### [Given problem]
Only the lines from the one with "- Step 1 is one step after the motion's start" to the end of the data below should be given again, exactly, with both ends included and pictures omitted.

### [Supplied information]
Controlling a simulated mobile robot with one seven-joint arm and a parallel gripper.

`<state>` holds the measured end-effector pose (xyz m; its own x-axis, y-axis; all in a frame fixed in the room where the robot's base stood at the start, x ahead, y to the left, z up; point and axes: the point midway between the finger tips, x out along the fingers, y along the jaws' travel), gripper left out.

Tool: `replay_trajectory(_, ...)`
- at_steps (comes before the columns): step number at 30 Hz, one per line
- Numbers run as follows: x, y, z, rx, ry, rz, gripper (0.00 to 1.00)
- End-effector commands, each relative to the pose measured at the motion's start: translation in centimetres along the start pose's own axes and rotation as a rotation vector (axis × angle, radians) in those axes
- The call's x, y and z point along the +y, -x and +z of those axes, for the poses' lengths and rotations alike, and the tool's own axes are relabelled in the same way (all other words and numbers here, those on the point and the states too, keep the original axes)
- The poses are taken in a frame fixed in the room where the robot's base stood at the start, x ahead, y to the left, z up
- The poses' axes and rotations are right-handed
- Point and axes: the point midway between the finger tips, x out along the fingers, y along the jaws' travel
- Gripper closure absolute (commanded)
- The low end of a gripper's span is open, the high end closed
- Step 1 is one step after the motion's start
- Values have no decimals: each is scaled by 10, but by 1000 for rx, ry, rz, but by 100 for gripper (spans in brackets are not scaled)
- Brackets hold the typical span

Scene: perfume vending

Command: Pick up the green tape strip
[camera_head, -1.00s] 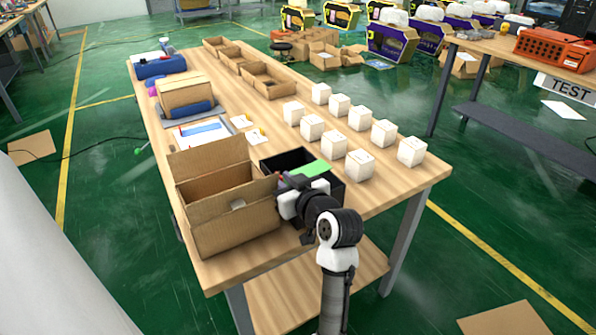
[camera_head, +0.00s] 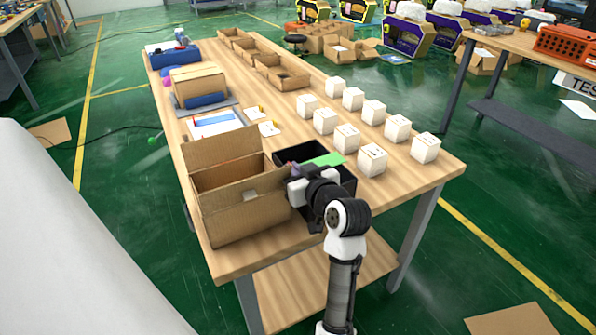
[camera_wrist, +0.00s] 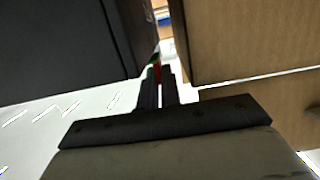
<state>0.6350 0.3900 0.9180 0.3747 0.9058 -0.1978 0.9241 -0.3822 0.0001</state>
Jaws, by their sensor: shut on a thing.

### [Worked solution]
- Step 1 is one step after the motion's start
- Values have no decimals: each is scaled by 10, but by 1000 for rx, ry, rz, but by 100 for gripper (spans in brackets are not scaled)
- Brackets hold the typical span

Scene: perfume vending

Command: Pick up the green tape strip
[camera_head, -1.00s] 
[camera_head, +0.00s] 
[camera_wrist, +0.00s] 
<state>0.6350 0.3900 0.9180 0.3747 0.9058 -0.1978 0.9241 -0.3822 0.0001</state>
Jaws, by their sensor: shut on a thing.

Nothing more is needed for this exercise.